Prague, Oct 7 (CTK) – Martin Nejedly, adviser to Czech President Milos Zeman, has been granted a diplomatic passport from the Foreign Ministry in December 2013 when Jan Kohout was minister, the ministry told CTK Wednesday.
Zeman’s spokesman Jiri Ovcacek confirmed to CTK that the Presidential Office applied for the diplomatic passport.
“The granting of a diplomatic passport is an absolutely standard issue. The adviser Nejedly is an official part of the president’s delegation,” Ovcacek said.
The information that Nejedly has a diplomatic passport was released by Wednesday’s issue of daily Lidove noviny (LN).
Former foreign minister Cyril Svoboda told LN that members of presidential delegations do not need diplomatic passports.
As a rule, only Foreign Ministry representatives and selected constitutional officials are entitled to a diplomatic passport, the paper writes.
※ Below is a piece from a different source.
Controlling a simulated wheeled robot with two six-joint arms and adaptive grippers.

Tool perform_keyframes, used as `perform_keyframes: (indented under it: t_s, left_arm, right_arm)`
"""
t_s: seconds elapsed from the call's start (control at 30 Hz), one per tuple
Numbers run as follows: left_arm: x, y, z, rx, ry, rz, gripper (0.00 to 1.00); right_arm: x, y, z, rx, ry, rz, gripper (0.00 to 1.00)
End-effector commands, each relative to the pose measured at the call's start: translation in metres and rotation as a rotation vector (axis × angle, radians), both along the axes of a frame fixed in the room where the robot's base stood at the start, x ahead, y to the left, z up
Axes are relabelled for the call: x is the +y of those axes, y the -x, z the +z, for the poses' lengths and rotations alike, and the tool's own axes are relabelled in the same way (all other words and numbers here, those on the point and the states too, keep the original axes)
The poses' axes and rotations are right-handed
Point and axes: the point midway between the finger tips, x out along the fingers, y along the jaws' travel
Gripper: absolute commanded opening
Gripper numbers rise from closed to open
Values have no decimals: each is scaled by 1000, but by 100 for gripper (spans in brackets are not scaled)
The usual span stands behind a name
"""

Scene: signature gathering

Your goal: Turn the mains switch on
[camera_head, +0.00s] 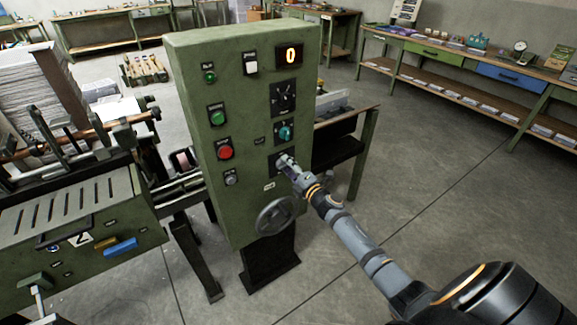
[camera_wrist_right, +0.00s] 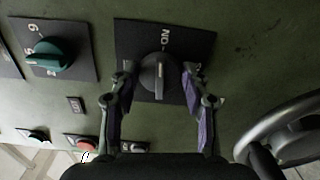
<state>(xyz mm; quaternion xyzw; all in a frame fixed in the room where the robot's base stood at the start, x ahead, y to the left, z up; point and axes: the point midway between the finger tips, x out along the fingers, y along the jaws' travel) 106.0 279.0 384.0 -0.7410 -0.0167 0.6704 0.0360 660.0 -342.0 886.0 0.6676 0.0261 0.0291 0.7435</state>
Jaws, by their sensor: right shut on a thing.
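The green control cabinet (camera_head: 240,130) stands in the middle of the head view. The mains switch, a black rotary knob (camera_wrist_right: 158,76) on a dark square plate (camera_wrist_right: 124,28), is low on its front. A white "ON" mark shows on the plate in the wrist view. My right gripper (camera_head: 287,163) is at this knob; in the wrist view (camera_wrist_right: 159,78) its two fingers stand on either side of it, shut on it. A light line runs along the knob; which position it marks is hard to tell. My left gripper is not in view.
A teal selector knob (camera_head: 284,132) sits above the switch. Green (camera_head: 217,116) and red (camera_head: 225,150) buttons are to the left; the display (camera_head: 290,55) reads 0. A handwheel (camera_head: 276,216) juts out just below. Open floor (camera_head: 440,210) lies to the right.

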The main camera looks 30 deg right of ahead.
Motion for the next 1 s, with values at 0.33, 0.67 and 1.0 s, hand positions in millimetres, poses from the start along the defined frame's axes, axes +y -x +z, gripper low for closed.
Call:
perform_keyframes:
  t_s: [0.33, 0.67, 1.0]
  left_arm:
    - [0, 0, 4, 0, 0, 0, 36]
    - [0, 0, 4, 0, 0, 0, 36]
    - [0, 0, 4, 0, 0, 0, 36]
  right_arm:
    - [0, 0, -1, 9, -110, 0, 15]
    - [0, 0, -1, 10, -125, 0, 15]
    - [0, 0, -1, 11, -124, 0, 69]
The holders of diplomatic passports are cleared at airports more quickly than other travellers and they do not have to apply for visas where these are required.
Later Wednesday, Kohout told the public broadcaster Czech Television (CT) that he had issued the passport in keeping with law.
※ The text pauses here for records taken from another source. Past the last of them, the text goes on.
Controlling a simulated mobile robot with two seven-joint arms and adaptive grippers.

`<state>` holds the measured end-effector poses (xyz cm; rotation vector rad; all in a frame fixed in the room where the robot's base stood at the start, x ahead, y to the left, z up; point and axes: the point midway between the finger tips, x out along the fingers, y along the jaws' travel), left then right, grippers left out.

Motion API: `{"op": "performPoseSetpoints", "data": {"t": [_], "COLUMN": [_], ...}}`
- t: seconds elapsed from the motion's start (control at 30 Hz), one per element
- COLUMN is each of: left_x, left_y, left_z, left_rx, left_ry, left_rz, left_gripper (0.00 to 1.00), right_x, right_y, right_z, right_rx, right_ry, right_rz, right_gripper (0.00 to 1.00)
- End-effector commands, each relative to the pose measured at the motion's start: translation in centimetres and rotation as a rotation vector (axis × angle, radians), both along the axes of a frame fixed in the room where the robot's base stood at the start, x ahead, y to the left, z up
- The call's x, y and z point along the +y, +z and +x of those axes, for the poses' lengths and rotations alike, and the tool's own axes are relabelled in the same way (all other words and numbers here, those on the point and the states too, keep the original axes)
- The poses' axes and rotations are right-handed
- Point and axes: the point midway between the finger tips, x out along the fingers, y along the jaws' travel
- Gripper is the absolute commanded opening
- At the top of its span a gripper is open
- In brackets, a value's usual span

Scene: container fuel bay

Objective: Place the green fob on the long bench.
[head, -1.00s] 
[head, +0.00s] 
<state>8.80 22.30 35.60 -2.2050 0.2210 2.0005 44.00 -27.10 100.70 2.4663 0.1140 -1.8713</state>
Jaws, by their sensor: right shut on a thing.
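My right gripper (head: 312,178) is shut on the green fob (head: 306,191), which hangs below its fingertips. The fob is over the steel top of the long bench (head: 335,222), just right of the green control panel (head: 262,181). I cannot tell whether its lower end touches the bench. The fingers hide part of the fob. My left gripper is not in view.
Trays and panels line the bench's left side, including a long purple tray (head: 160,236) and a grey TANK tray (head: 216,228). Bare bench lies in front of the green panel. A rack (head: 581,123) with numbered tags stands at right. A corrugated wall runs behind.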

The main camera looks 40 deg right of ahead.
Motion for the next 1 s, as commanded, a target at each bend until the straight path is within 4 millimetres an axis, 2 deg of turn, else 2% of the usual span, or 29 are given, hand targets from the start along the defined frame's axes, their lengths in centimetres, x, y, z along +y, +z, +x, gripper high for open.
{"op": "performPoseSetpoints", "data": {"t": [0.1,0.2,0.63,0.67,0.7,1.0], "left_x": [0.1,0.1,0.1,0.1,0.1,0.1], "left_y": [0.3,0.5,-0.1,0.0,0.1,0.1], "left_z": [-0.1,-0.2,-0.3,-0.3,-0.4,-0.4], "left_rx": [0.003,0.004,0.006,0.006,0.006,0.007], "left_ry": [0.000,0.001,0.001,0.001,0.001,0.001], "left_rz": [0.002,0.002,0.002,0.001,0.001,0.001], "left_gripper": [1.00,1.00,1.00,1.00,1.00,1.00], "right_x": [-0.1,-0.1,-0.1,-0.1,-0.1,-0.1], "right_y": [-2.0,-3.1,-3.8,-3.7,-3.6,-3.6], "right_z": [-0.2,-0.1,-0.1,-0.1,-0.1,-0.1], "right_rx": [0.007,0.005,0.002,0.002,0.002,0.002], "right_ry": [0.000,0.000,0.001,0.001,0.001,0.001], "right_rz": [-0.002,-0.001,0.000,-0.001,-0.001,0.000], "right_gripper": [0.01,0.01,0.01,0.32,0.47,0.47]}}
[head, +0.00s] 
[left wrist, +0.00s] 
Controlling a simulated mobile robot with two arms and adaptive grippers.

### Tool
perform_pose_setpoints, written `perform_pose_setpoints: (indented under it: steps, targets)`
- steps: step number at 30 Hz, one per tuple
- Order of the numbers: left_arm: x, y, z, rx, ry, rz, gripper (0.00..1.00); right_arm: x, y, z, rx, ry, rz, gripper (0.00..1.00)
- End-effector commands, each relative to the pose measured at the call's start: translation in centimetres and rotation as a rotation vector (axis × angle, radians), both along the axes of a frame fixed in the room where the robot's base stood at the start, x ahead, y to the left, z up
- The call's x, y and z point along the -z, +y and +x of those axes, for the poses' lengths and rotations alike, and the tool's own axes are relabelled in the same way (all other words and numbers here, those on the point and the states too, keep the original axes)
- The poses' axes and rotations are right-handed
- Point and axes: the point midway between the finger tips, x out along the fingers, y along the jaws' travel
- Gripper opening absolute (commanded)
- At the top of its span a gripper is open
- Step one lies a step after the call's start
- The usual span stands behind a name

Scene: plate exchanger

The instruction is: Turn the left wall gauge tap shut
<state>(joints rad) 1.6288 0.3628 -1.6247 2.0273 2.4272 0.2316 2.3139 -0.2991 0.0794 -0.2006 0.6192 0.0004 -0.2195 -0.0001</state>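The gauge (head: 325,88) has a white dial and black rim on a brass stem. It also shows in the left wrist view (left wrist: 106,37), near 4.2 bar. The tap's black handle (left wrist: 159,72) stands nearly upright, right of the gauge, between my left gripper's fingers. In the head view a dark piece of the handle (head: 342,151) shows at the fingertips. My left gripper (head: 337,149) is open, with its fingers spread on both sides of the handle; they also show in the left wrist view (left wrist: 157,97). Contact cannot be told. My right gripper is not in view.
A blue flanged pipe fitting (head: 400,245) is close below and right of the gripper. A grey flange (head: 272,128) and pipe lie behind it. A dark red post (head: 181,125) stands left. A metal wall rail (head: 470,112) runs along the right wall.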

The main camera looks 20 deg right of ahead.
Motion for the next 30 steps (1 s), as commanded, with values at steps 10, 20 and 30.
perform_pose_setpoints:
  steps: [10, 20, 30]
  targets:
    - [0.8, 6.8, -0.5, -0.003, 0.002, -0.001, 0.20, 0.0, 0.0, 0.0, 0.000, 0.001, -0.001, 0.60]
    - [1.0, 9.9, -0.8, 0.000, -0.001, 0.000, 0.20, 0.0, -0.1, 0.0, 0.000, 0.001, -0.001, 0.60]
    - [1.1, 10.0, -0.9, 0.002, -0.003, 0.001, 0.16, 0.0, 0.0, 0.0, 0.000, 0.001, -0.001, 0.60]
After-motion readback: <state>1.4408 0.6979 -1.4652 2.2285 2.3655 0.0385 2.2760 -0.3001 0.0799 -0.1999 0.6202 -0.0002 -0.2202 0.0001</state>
“I approved the application for the issuance of the diplomatic passport for Nejedly, presented by the Presidential Office, in keeping with law and diplomatic habits,” said Kohout, a member of the caretaker government headed by Jiri Rusnok (2013-2014), named by Zeman despite the disagreement of mainstream parties.
The opposition parties criticised the granting of the diplomatic passport to Nejedly in the Chamber of Deputies Wednesday.
“President Zeman is repeatedly showing us what he thinks about the rules of the game and the citizens of this country, and he is making fun of all of us,” Civic Democrat (right-wing opposition ODS) chairman Petr Fiala said.
Fiala said it is outrageous that the Foreign Ministry issued the passport for Nejedly.
Nejedly, known for his unusual ties to Russia, went with Zeman to the celebrations of the 70th anniversary of the end of World War Two in Moscow in May when he accompanied him to his talks with Russian President Vladimir Putin in the Kremlin. In September, Nejedly travelled with Zeman to the celebrations of the war’s end in China.
Nejedly was an executive secretary of the Czech branch of the Russian company Lukoil Aviation until June, when the company went into liquidation.
A Prague district court decided on June 17 that the company should pay 27.5 million crowns to the state over in an air fuel case. The verdict is not yet valid. Lukoil will appeal it, Nejedly said previously. He said the company will cover all its debts, including a possible penalty.